As a journalist elected onto Left Unity’s National Coordinating Group in May, my job is to expand the proto-party’s press coverage in the run-up to November’s founding conference. Being the unpaid Malcolm Tucker of Left Unity was a daunting prospect. Partly because I had never been a press officer before – I had far more experience receiving press releases than sending them; partly because I feared the more partisan my writing became the more my journalistic independence would slip away; but mainly because I couldn’t imagine the mainstream mass media would give a damn about another bunch of lefties shouting out the answer to all the world’s problems.

 

I was wrong. Perhaps starved so long of a serious voice to the left of Labour, perhaps tired of continually trotting out the consistently brilliant but now ubiquitous Owen Jones in response to every Tory assault on the working classes, the mainstream media has been incredibly welcoming to Left Unity. Over the past few months, I’ve written pieces for the Guardian, New Statesman and Huffington Post, I’ve gone up against Dan Hodges on Sky News, appeared on RT News and Voice of Russia, had a letter in the Evening Standard, been interviewed by the Guardian’s John Harris and insulted by the Telegraph’s Toby Young and done three rounds with LBC’s Iain Dale, emerging looking  more bruised than Stuart Holmes, all in the name of Left Unity. Our biggest boost came after Ken Loach, Roger Lloyd-Pack, Michael Rosen and a number of other well-known left-wingers all signed a letter to the Guardian calling for a new party of the left. You can be as radical as you like, but having celebrities on your side always helps.

 

 

 

Many on the far-left have traditionally been sceptical of the mainstream media and its right-wing bias, preferring to produce their own papers and sell them on high street stalls than engage with journalists. But moonlighting as a press officer has taught me that the media is not the enemy, it’s an invaluable ally if approached correctly.

 

But the relative friendliness of the mass media in its approach to a new left-wing party could not have prepared me for the hostility that lurked below the line.

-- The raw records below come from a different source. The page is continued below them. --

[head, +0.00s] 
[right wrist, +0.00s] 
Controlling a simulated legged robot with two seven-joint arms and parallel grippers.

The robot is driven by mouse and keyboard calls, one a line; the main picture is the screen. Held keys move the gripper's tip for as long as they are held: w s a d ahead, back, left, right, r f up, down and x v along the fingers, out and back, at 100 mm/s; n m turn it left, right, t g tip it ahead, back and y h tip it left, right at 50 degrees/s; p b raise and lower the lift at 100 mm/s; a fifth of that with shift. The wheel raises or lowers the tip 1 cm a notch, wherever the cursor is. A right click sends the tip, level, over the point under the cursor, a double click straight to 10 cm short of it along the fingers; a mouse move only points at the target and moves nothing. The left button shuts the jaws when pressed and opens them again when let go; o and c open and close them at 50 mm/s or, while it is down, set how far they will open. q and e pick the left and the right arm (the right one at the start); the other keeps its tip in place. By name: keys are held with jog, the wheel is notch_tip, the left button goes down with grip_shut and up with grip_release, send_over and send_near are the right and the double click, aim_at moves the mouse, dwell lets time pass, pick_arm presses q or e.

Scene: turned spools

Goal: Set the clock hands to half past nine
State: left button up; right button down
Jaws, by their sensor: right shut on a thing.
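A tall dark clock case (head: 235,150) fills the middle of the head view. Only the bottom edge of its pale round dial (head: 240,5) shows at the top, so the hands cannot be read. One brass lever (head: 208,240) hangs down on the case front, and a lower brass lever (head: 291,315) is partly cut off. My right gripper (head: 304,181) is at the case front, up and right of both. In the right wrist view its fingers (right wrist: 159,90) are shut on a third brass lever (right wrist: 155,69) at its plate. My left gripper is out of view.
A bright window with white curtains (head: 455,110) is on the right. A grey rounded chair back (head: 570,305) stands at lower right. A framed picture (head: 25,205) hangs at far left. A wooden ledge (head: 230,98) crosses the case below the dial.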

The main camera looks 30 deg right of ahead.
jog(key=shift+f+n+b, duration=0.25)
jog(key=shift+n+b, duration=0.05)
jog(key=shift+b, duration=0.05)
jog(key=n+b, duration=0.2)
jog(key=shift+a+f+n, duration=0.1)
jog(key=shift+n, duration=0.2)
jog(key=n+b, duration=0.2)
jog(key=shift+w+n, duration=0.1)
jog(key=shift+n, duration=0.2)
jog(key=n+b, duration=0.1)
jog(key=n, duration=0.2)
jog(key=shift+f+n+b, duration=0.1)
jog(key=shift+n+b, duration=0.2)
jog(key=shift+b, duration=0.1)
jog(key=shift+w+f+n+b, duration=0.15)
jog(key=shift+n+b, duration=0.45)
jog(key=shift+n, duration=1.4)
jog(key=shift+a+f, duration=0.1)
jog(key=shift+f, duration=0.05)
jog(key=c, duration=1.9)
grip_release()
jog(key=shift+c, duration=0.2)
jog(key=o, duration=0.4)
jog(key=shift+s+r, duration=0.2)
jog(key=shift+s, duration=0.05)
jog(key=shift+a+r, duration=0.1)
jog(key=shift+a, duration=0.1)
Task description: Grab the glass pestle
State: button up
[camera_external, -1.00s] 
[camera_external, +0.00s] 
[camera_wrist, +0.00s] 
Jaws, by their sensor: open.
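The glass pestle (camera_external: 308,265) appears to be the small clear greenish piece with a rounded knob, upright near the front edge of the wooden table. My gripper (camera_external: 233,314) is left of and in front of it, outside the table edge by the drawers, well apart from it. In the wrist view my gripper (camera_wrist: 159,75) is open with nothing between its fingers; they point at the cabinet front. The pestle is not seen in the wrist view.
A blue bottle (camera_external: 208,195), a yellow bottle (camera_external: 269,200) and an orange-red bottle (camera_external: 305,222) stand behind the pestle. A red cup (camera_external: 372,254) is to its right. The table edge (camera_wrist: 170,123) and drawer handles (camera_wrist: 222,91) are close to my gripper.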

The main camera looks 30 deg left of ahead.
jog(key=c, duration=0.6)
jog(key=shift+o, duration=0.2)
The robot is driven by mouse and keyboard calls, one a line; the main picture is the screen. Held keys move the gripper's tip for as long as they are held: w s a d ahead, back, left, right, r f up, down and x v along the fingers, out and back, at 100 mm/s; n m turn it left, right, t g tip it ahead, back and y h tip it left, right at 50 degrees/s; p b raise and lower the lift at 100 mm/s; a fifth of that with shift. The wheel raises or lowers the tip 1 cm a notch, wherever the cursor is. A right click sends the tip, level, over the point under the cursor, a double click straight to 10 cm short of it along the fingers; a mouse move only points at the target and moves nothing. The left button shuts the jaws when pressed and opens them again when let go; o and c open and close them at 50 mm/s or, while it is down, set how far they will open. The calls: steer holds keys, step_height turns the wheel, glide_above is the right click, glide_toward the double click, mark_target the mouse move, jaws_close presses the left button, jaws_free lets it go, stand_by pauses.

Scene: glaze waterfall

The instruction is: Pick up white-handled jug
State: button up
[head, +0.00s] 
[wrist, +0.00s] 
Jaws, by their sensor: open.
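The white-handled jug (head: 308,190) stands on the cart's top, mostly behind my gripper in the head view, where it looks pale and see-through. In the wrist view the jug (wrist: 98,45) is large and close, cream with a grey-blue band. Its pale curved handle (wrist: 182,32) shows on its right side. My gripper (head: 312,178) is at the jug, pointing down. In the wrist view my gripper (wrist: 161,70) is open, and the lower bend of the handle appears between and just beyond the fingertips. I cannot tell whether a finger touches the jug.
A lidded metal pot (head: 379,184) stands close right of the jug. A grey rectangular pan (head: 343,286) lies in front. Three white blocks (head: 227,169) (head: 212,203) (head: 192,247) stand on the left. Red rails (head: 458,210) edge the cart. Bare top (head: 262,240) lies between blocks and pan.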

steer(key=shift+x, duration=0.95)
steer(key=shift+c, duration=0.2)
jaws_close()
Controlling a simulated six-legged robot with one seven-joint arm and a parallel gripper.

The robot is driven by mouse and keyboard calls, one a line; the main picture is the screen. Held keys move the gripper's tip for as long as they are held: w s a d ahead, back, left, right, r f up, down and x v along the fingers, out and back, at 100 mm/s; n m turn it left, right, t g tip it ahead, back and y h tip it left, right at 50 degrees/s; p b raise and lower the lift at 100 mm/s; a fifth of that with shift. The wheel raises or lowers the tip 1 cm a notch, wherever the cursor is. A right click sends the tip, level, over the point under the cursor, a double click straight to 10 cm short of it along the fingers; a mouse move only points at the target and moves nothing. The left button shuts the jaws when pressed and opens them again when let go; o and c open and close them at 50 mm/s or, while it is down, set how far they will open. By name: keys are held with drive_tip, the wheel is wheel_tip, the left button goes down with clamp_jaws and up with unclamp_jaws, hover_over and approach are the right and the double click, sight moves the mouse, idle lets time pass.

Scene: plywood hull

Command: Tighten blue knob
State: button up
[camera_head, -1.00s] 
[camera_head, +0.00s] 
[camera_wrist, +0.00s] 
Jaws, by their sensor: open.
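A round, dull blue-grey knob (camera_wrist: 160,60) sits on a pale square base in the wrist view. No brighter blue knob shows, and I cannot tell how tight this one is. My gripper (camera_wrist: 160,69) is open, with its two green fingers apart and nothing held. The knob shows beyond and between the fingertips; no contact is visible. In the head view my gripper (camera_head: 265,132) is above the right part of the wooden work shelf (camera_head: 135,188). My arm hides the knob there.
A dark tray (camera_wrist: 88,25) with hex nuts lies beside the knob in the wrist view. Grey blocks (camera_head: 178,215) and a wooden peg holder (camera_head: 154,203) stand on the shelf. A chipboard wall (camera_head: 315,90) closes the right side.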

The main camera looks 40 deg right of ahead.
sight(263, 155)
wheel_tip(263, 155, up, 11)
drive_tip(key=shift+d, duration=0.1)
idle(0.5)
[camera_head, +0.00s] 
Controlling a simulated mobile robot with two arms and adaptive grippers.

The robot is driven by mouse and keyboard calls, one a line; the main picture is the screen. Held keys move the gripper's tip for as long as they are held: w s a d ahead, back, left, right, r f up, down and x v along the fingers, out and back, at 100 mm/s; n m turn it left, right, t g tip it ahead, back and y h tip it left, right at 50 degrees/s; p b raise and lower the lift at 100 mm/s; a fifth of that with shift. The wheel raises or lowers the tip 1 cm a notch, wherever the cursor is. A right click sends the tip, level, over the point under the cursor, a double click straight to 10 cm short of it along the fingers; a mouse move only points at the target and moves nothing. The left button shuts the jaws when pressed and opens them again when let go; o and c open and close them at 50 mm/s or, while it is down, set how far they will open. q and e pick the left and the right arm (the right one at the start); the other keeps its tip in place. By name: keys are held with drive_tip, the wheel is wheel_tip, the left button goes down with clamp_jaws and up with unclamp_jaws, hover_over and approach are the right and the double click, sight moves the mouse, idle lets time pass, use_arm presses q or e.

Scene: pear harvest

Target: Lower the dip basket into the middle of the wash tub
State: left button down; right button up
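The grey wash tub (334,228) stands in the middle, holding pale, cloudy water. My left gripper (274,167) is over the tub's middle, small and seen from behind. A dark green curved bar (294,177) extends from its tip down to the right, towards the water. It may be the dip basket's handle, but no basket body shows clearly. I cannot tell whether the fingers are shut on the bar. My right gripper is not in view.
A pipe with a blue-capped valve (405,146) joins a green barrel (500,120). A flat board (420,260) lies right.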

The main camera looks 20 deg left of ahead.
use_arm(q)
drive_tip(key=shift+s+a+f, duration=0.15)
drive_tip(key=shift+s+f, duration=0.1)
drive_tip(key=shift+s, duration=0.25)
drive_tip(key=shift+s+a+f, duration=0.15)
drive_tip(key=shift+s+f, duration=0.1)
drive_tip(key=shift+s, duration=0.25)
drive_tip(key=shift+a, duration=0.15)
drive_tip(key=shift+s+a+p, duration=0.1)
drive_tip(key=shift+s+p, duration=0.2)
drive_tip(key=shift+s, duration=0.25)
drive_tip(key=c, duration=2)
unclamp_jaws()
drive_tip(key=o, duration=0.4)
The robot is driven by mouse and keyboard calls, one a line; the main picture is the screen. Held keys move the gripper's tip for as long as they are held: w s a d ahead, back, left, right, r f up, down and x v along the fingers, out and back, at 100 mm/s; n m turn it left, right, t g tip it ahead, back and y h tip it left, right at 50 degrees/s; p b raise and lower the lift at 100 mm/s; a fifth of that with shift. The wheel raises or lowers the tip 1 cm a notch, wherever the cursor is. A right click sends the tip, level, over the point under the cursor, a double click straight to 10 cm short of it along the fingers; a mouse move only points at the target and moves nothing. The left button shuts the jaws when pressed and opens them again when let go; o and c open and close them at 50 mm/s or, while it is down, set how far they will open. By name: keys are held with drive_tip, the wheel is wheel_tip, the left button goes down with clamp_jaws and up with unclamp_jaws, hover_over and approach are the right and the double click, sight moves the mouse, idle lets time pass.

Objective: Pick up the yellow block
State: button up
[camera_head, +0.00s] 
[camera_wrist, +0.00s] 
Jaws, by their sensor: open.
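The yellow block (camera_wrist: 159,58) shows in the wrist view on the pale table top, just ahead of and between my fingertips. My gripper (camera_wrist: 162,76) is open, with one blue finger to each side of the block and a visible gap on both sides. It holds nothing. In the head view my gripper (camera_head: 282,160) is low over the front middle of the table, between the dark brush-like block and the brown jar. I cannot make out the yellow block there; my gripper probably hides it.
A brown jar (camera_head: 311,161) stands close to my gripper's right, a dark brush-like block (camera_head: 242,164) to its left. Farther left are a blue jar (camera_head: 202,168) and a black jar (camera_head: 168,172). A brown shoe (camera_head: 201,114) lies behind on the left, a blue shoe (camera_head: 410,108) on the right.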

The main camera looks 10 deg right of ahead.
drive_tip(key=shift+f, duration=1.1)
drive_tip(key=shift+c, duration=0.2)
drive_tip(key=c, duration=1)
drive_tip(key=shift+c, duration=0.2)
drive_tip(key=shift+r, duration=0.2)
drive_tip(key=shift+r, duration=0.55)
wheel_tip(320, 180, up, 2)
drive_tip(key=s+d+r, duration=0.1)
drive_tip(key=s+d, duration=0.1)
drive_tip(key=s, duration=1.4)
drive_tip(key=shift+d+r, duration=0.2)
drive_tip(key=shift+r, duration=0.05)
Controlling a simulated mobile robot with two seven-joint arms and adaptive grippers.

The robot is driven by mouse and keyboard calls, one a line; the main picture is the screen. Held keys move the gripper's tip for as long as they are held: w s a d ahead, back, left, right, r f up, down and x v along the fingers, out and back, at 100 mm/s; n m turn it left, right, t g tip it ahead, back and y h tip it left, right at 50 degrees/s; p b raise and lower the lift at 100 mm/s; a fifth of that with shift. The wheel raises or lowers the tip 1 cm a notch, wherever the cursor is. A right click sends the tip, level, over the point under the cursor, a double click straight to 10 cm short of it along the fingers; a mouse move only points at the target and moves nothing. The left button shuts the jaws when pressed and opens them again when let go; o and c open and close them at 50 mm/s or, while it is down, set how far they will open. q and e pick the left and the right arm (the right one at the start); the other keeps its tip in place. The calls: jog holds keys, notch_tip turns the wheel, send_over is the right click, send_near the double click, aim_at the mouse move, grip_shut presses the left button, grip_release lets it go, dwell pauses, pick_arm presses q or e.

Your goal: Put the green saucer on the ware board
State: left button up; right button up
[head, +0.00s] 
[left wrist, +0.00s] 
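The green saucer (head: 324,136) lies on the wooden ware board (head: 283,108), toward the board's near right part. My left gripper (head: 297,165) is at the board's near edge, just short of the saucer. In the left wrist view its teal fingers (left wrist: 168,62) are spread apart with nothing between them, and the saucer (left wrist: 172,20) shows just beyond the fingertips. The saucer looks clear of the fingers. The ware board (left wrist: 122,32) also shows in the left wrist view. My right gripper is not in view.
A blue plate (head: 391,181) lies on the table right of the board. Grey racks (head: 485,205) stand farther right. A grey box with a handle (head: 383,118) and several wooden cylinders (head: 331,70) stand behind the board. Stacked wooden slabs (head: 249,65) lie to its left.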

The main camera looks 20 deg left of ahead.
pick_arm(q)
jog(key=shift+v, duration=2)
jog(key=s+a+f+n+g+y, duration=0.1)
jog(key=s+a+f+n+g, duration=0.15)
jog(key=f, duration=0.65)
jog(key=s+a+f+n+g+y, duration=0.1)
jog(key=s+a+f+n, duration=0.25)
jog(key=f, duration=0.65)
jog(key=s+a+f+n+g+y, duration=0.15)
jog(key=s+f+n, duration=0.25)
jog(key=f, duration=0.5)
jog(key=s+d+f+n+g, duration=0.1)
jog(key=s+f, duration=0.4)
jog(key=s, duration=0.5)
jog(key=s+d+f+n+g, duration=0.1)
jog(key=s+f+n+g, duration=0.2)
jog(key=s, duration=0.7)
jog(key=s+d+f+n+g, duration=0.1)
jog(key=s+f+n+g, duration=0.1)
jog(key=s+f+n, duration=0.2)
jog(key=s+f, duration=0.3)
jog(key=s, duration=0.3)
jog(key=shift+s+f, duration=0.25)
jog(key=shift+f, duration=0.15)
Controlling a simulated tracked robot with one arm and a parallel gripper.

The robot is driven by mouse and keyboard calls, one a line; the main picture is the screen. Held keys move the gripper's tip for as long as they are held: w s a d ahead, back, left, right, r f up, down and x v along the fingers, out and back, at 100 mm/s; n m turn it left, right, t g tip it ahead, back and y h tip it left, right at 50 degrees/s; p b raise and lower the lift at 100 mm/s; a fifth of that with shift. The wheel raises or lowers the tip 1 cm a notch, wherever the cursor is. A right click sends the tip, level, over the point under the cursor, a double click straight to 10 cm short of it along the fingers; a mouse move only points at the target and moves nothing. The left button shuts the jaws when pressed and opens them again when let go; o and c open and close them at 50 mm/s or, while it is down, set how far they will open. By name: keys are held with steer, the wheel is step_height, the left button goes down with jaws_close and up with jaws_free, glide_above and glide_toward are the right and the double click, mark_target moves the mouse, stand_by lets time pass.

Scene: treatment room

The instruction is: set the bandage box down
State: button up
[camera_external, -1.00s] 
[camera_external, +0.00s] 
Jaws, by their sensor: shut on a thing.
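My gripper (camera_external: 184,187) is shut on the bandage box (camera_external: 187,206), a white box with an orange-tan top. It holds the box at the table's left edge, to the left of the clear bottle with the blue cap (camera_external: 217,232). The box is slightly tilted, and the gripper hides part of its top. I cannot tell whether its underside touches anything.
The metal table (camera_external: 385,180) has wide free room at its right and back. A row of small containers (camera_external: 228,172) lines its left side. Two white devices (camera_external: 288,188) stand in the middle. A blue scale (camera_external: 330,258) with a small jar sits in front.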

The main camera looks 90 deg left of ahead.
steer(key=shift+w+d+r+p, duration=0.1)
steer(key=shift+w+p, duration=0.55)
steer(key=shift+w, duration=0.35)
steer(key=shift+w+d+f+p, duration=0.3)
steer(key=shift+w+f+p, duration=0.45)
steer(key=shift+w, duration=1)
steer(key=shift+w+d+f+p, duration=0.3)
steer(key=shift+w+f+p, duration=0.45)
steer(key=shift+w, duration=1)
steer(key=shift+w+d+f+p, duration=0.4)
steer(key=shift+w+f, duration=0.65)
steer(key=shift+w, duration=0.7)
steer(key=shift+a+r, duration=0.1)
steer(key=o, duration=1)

Journalists generally make a point of avoiding the comments threads on many news sites, where often fester the rabidly right-wing, the loudly ill-informed, the worst prejudices of people with too much time on their hands and too little capacity to be civil. But when you’re sticking your head above the parapet to offer a view, engaging with your critics is unavoidable.

 

The far-right trolls are par for the course and the easiest to tackle, but racist comments still sting when people make assumptions about your opinions based on the name in the byline or the colour of your headshot’s skin.  The Thatcherites will never be convinced, but at least they provide genuine debate, a real choice between two contrasting views. The main challenge, however, is the left itself.

 

While many have become enthusiastic supporters of Left Unity, a great deal of socialists also stand vocally opposed. Left opposition to the project tends to fall into two categories. On the one hand, there are people who agree with everything Left Unity stands for, but think launching a successful party to the left of Labour is simply not viable under first-past-the-post. On the other hand, there are those who are sympathetic to its ideas but are worried, conversely, that the party will actually be successful enough to split the left vote and hand victory to the Tories. Both groups tend to default towards working within Labour for change – a task as difficult as trying to work without Labour. Ultimately these are the people a new party of the left will need to convince if it is ever to become a serious force. And although it’s time-consuming, painstaking and often thankless to engage with every one, it has taught me that what goes on below the line is every bit as important as what is written above it.

 

The greatest hurdle to founding a new party of the left, though, is not the mainstream media, not hordes of right-wing trolls, not ardent Thatcherites or well-meaning Labour voters. It’s getting your own supporters – who all have their own well thought-through vision of the party and the brave new world it will build – to unite around a common set of principles. Left Unity is currently in the midst of a debate, which will be settled on November 30, over how radical its aims and how broad its appeal will be. Ensuring all these views are heard fairly and debated fully with enough time for everyone to speak on the day as the party votes on its constitution will be the key to a successful inclusive launch. The worst thing that could happen, before the eyes of the media in attendance, would be to start with a split.

 

And all this before we’ve even stood a single candidate in an election, where the usual difficulties of funding, exposure and the electoral system will be steep hills to climb. Not least getting out there and genuinely making a difference to people’s lives, which, after all, is what all this is about.

 

Naively, as a teenager thrust into political activity by the invasion of Afghanistan and the movement against the Iraq War, I wondered why no one had set up an alternative to the Labour government that had sold us all out. Now, helping to found just such a party with so many dedicated and talented activists far more experienced at such things than me, I know the answer. But as hard work as it has been, if we are able to make a difference and shift the course of political debate in this country, I know it will have been worth it.